Rosenstein attorney Jack Lester says the accusations of racial bias amount to “slander.” But his client does not necessarily disagree with what Tran’s supporters identify as an exclusionary neighborhood trend. “The only [businesses] that can afford to be here now are boutiques that hang 10 dresses in the window,” he observes. Several Asian-owned produce businesses have recently closed, and Rosenstein is hopeful that the exodus will continue. “The way real estate goes, it only goes one way.”

Surprisingly, he concedes that “for [World Farm] to maintain the nature of their business precludes” operating in a manner that would please him and other complainants. Tran has, in fact, argued that his activities, while perhaps irritating to neighbors, are not only legal but necessary to running his business.

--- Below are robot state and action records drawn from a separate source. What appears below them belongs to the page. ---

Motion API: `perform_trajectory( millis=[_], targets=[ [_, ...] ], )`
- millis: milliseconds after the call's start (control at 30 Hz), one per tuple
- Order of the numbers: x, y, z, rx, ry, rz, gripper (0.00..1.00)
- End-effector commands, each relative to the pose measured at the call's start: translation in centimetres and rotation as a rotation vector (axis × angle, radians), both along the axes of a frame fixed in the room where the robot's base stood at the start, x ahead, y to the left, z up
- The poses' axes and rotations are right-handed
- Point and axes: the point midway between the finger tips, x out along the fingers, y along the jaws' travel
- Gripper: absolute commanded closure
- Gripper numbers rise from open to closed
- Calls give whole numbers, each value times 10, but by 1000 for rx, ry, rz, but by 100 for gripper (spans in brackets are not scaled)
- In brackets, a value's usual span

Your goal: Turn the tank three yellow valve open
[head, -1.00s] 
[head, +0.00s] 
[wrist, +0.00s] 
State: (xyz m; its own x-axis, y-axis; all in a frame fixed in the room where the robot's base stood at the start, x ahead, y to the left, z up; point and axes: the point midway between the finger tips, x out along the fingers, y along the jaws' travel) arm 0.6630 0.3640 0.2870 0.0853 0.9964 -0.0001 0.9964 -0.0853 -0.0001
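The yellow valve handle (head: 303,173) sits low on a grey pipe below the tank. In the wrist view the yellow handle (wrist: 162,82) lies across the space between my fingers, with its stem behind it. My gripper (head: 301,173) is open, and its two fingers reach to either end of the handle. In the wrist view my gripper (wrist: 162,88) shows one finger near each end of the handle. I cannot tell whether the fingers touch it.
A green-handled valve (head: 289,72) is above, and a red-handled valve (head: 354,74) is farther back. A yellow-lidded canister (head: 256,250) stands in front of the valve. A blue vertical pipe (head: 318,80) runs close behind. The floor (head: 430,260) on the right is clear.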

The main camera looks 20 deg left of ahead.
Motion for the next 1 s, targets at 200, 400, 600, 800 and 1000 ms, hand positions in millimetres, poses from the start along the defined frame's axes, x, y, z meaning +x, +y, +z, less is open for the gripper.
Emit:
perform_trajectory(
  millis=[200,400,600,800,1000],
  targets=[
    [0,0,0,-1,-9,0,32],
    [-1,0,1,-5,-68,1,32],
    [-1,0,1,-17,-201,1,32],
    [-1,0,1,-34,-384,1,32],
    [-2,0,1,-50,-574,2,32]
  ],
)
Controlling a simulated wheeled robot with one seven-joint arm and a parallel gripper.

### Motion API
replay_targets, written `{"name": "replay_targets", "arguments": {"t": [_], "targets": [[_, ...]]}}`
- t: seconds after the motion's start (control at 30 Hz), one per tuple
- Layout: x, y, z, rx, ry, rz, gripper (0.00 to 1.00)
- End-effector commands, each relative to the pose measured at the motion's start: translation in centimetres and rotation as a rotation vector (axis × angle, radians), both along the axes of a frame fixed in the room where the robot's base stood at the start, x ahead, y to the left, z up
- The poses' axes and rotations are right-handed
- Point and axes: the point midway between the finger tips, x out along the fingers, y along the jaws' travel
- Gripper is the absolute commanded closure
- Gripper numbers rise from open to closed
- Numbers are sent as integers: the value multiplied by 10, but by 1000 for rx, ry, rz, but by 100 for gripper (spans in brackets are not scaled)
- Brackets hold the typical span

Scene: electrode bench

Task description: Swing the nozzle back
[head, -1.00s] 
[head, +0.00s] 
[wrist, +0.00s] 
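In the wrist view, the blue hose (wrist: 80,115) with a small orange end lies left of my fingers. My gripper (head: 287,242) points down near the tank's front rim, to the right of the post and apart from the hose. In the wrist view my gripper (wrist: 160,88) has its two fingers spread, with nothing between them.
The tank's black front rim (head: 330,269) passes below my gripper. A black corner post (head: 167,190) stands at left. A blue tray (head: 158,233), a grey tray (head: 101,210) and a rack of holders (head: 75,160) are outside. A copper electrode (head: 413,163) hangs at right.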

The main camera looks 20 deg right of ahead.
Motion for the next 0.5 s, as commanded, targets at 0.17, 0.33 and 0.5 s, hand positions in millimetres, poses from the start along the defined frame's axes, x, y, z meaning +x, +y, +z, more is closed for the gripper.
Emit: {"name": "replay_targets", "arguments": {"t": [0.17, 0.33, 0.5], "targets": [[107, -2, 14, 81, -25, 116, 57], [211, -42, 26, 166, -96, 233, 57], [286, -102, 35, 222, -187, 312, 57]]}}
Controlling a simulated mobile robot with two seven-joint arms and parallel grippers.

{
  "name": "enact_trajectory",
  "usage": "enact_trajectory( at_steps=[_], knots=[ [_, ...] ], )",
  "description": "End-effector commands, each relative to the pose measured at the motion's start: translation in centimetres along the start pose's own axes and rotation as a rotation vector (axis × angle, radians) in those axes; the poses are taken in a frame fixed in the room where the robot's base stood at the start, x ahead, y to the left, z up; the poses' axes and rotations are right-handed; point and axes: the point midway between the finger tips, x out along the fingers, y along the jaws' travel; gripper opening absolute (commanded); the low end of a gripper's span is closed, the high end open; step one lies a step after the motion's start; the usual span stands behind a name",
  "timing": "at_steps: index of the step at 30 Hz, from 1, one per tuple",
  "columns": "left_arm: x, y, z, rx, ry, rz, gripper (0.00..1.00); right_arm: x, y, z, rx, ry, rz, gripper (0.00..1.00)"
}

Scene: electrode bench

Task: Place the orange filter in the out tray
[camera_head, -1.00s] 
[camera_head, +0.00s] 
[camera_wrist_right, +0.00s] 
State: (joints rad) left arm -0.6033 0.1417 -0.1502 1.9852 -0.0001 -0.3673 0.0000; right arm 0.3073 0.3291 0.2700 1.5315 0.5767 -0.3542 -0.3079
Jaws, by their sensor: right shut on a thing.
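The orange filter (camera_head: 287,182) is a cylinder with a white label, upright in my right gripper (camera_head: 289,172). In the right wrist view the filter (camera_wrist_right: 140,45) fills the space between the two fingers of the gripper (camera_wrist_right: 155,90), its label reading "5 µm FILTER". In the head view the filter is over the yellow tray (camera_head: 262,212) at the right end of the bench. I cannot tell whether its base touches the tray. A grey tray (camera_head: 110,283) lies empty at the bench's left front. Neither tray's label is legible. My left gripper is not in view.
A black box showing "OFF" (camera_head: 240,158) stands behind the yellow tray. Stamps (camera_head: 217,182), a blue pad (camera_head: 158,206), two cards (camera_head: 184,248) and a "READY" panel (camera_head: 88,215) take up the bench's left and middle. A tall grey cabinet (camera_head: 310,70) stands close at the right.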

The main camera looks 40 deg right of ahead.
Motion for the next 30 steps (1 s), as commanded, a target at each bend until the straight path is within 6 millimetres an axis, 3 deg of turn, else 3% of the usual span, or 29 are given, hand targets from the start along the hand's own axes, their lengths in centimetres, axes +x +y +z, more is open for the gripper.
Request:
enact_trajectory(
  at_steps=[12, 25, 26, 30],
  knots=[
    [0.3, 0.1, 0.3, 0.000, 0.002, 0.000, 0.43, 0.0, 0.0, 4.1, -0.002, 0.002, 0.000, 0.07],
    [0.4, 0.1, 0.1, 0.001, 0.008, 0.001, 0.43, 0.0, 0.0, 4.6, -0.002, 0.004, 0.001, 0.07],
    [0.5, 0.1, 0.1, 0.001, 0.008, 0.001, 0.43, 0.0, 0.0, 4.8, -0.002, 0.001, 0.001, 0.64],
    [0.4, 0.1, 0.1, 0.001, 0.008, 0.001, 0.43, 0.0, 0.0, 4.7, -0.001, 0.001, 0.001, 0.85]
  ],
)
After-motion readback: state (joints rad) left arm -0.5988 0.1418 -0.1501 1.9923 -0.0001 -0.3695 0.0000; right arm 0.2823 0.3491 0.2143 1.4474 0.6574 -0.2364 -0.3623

But with his admission, Rosenstein ups the ante. “Businesses like that should not operate on city streets,” he argues, suggesting that the best outcome for him would not merely be for Tran to comply with the court order but for World Farm to leave the neighborhood altogether. He proposes the city relocate businesses like World Farm to a special industrial zone.

“In poorer neighborhoods, where folks don’t know how to organize, this kind of thing just passes,” he says, referring to the impingement of World Farm’s commercial activities on residents’ lives. But not, if he can help it, in Soho.